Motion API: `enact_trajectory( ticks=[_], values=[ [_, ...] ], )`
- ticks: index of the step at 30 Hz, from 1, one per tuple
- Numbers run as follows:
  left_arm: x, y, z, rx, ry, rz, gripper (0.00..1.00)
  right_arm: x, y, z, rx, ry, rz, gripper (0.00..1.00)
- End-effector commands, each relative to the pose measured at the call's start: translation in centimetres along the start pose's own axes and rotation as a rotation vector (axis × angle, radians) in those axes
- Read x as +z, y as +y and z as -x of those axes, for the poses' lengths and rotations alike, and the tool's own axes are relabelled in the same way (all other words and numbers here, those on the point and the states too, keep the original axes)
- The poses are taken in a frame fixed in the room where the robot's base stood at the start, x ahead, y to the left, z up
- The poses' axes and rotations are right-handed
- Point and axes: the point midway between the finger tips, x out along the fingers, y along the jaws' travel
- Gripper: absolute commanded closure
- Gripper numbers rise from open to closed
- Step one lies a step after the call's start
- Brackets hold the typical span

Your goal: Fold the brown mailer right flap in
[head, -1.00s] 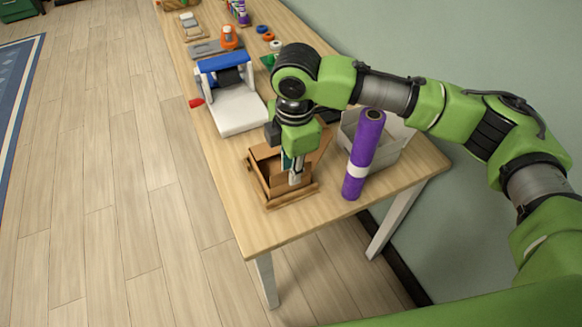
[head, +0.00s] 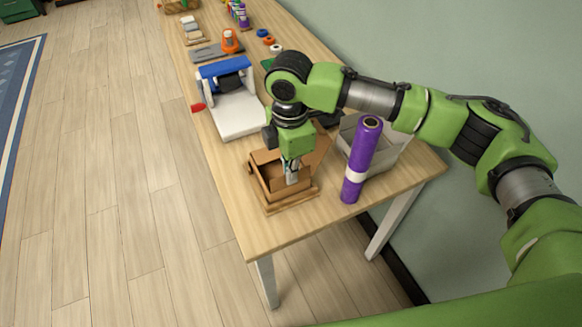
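The brown mailer (head: 270,184) is an open cardboard box near the front end of the wooden table. One flap stands up at its right rear side, partly behind my right gripper, and a strip lies along its front edge. My right gripper (head: 291,180) points down over the right part of the mailer, its fingertips at or inside the opening. The fingers are small and close together, and I cannot tell whether they are open or touch the flap. My left gripper is not in view.
A purple roll (head: 361,160) stands upright just right of the mailer, before a grey bin (head: 389,155). A white and blue device (head: 236,113) stands behind the mailer. An orange item (head: 229,41) and tape rolls lie farther back. The table's front corner is bare.

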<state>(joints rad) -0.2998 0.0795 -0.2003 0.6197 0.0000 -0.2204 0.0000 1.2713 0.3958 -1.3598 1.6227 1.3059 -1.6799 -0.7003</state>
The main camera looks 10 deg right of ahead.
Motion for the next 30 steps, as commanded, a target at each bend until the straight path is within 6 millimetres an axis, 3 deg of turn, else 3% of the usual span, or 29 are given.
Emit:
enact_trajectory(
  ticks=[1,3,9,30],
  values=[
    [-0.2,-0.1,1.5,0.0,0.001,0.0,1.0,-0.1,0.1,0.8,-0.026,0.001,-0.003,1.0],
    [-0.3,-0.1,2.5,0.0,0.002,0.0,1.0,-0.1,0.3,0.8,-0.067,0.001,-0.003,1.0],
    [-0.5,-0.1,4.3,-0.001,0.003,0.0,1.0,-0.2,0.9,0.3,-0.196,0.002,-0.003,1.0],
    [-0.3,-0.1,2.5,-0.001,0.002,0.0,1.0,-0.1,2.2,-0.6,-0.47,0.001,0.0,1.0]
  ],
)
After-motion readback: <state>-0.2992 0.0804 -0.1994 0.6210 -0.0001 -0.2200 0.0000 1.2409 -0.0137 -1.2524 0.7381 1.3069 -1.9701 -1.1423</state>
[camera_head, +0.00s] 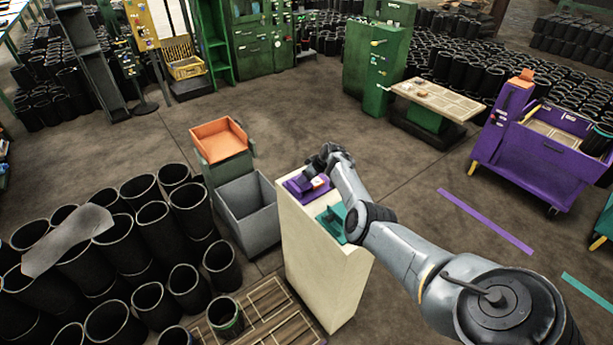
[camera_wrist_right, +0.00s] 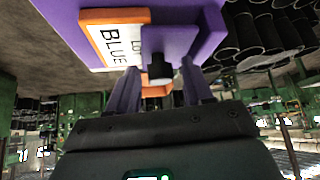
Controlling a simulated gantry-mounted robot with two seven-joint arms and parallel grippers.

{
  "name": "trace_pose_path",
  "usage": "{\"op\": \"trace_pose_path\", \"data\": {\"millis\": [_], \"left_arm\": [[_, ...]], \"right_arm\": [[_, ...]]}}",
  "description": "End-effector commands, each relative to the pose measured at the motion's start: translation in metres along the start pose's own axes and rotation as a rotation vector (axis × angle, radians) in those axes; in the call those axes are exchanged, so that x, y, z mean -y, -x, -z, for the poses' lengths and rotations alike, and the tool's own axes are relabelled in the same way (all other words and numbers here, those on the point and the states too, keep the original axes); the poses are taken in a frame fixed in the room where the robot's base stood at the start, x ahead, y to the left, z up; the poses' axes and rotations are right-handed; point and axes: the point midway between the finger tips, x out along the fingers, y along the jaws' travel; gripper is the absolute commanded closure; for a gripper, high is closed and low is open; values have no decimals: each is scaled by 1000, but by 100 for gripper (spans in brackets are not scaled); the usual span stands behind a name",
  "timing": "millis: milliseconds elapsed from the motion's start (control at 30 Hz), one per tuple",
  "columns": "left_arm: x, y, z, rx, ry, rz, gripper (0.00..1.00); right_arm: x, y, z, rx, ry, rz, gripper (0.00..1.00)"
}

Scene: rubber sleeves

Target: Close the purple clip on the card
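The purple clip (camera_head: 301,188) lies on top of the cream cabinet (camera_head: 324,262), at the far end of its top. In the right wrist view the purple clip (camera_wrist_right: 207,38) fills the upper part, with a card (camera_wrist_right: 116,38) in it. The card has an orange border and a white face reading "BLUE". A black knob (camera_wrist_right: 161,68) sticks out of the clip. My right gripper (camera_wrist_right: 158,88) is open, its two fingers apart below the knob. In the head view my right gripper (camera_head: 322,166) partly hides the clip. My left gripper is not in view.
A teal clip (camera_head: 332,222) lies on the near part of the cabinet top, beside my right arm. A grey bin (camera_head: 247,211) and an orange tray (camera_head: 220,140) stand to the left. Black sleeves (camera_head: 150,222) crowd the left. Open floor lies behind the cabinet.

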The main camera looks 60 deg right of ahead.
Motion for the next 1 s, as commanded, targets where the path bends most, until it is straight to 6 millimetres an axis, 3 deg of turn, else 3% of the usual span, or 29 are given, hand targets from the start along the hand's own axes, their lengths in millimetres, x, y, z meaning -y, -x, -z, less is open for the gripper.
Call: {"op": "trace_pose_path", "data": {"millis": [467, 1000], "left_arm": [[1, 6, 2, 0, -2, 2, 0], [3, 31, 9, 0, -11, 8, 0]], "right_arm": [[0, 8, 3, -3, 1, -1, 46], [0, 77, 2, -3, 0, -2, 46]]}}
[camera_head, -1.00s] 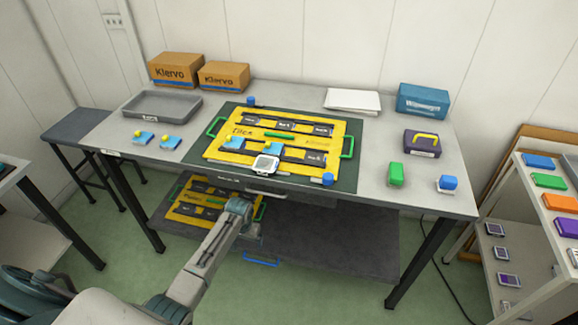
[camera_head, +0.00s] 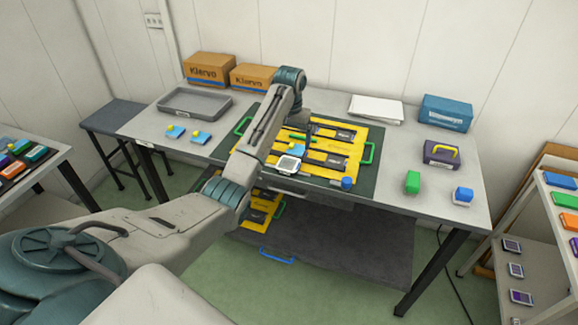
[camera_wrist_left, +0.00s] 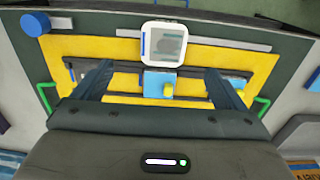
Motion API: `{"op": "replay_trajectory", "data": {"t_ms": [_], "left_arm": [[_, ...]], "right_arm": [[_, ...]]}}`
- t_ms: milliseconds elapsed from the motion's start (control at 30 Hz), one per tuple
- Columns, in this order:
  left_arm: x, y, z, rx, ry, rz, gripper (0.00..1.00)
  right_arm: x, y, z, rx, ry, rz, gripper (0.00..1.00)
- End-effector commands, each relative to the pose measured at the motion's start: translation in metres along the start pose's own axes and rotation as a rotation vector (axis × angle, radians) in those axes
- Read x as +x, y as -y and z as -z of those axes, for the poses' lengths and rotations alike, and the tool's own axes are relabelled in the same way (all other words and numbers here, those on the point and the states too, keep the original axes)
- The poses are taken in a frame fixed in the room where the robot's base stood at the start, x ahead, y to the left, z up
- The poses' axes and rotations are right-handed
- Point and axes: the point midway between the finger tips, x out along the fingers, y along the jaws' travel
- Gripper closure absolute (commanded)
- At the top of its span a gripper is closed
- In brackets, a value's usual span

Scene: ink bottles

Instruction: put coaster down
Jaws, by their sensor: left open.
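My left gripper (camera_wrist_left: 159,78) is open, with its two dark fingers apart above the yellow board (camera_wrist_left: 205,60). In the wrist view a light blue square (camera_wrist_left: 152,86), which looks like a coaster, lies between the fingers with a small yellow block (camera_wrist_left: 168,90) on it. They seem to rest on the board, and I see no finger touching them. A white square device with a grey screen (camera_head: 288,165) lies at the board's front edge; it also shows in the wrist view (camera_wrist_left: 162,44). In the head view my arm hides part of the board. My right gripper is not in view.
Two light blue squares with yellow pieces (camera_head: 174,131) (camera_head: 200,136) lie on the table's left. A grey tray (camera_head: 194,103) stands behind them. A blue cylinder (camera_head: 347,183), a green block (camera_head: 412,182) and a purple box (camera_head: 443,153) are to the right.

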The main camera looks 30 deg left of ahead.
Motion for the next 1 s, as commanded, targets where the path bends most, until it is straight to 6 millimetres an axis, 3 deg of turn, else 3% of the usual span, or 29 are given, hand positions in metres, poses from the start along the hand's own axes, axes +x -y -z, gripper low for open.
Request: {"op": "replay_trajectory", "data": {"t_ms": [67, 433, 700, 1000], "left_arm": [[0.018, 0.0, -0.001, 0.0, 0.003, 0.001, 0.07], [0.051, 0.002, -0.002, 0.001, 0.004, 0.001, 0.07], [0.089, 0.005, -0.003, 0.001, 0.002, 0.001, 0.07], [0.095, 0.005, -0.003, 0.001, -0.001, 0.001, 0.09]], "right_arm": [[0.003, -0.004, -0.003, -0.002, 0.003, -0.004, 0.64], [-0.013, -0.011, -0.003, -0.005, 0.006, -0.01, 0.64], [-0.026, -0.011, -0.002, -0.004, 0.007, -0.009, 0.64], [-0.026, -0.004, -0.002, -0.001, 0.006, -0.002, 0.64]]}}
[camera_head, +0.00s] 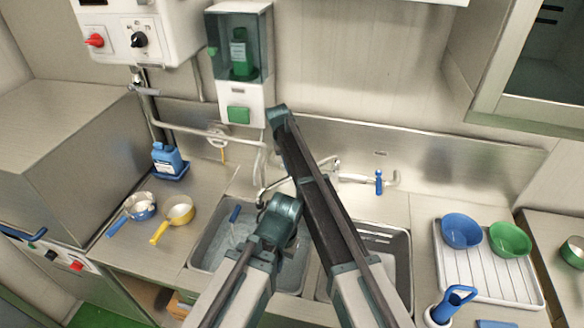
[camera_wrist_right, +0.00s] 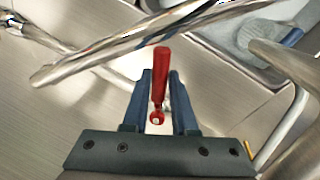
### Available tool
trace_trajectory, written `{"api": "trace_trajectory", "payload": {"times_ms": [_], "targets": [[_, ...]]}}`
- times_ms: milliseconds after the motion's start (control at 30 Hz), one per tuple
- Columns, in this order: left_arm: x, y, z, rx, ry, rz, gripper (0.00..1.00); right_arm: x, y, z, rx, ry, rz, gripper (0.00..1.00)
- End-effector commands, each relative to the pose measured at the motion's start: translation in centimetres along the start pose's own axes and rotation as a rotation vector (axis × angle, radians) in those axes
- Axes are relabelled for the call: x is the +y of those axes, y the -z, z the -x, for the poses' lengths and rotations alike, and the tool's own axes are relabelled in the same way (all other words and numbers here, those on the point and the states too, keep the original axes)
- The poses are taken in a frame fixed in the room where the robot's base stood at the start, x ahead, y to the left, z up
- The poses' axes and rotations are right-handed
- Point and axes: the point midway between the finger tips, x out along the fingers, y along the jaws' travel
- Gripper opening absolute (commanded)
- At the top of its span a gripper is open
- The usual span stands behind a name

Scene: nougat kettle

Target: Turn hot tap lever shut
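The red hot tap lever (camera_wrist_right: 161,75) shows in the right wrist view and points up the picture, away from the gripper's body. My right gripper (camera_wrist_right: 160,85) has its blue fingers on either side of the lever, with a narrow gap showing beside it, so it looks open around it. In the head view my arms hide the red lever and the right gripper. The tap's metal pipe (camera_wrist_right: 130,45) crosses beyond the fingers. The blue tap lever (camera_head: 379,181) stands to the right of the arms. My left gripper cannot be made out.
Behind my arms lie two sink basins, the left one (camera_head: 207,238) holding water and a blue-handled brush (camera_head: 234,215). A drying rack (camera_head: 483,284) with a blue bowl (camera_head: 461,231) and a green bowl (camera_head: 509,239) is at right. Two pans and a blue bottle (camera_head: 168,158) stand at left.

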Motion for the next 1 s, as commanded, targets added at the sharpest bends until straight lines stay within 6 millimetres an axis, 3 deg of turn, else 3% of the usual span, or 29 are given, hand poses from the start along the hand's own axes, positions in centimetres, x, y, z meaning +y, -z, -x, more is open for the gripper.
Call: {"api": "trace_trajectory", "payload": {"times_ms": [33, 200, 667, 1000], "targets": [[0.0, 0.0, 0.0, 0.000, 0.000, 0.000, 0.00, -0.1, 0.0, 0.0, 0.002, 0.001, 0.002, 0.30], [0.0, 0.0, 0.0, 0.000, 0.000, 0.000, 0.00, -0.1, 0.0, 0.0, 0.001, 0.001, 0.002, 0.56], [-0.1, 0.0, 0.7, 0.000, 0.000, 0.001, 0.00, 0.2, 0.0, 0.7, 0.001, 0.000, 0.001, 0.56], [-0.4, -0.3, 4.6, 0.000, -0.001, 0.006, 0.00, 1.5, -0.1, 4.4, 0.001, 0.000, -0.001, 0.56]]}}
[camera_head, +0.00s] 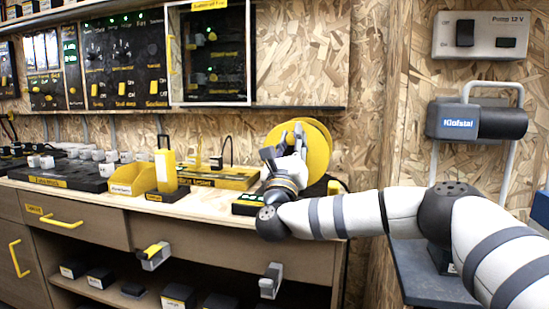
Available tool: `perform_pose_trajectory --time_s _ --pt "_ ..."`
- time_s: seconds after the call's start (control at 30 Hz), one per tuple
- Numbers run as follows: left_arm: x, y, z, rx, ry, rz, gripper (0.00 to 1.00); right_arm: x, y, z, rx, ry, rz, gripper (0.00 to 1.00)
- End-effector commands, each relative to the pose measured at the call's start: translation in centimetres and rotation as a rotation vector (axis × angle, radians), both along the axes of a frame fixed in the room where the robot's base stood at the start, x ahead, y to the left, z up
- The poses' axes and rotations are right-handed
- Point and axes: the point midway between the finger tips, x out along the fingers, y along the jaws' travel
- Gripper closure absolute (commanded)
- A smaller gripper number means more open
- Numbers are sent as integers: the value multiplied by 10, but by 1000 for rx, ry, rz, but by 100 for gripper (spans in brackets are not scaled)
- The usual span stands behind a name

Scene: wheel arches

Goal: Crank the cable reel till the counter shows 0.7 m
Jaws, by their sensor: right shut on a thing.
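The cable reel (320,146) is a yellow disc standing upright at the right end of the wooden worktop. My right gripper (282,154) is in front of the reel's left side, its fingers shut on the reel's crank handle. The handle itself is mostly hidden by the fingers. A small black box with a green display (247,200) sits at the worktop's front edge, left of my right wrist. It may be the counter, but its figures are too small to read and my wrist covers part of it. My left gripper is not in view.
Left of the reel are a yellow tray (222,181), an upright yellow device (166,172), and a yellow bin (132,180). Switch panels (125,60) line the wall behind. A grey-black Klofstal unit (460,122) hangs at right. Drawers and a shelf lie below.

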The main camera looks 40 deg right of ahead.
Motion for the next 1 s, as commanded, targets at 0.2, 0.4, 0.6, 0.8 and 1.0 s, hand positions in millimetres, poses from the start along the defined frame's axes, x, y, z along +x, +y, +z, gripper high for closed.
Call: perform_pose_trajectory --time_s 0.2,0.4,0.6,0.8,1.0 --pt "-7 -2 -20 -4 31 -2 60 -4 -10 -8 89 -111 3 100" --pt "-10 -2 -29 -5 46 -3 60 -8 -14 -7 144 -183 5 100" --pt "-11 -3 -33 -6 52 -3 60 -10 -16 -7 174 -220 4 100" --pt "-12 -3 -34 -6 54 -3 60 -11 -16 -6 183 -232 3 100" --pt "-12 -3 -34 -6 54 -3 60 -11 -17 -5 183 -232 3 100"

**DIRECTIONS**
From the data above, copy each line that holds "meaning".

**EXPECTED ANSWER**
Motion for the next 1 s, as commanded, targets where the path bends most, until it is straight to 6 millimetres an axis, 3 deg of turn, else 3% of the usual span, or 29 are given, hand targets from the start along the hand's own axes, their lengths in millimetres, x, y, z meaning -y, -x, -z, less is open for the gripper.
Motion for the next 1 s, as commanded, targets added at the sharpest bends until straight lines stay within 6 millimetres an axis, 3 deg of turn, else 3% of the usual span, or 29 are given, hand poses from the start along the hand's own axes, positions in centimetres, x, y, z meaning +y, -z, -x, more is open for the gripper.

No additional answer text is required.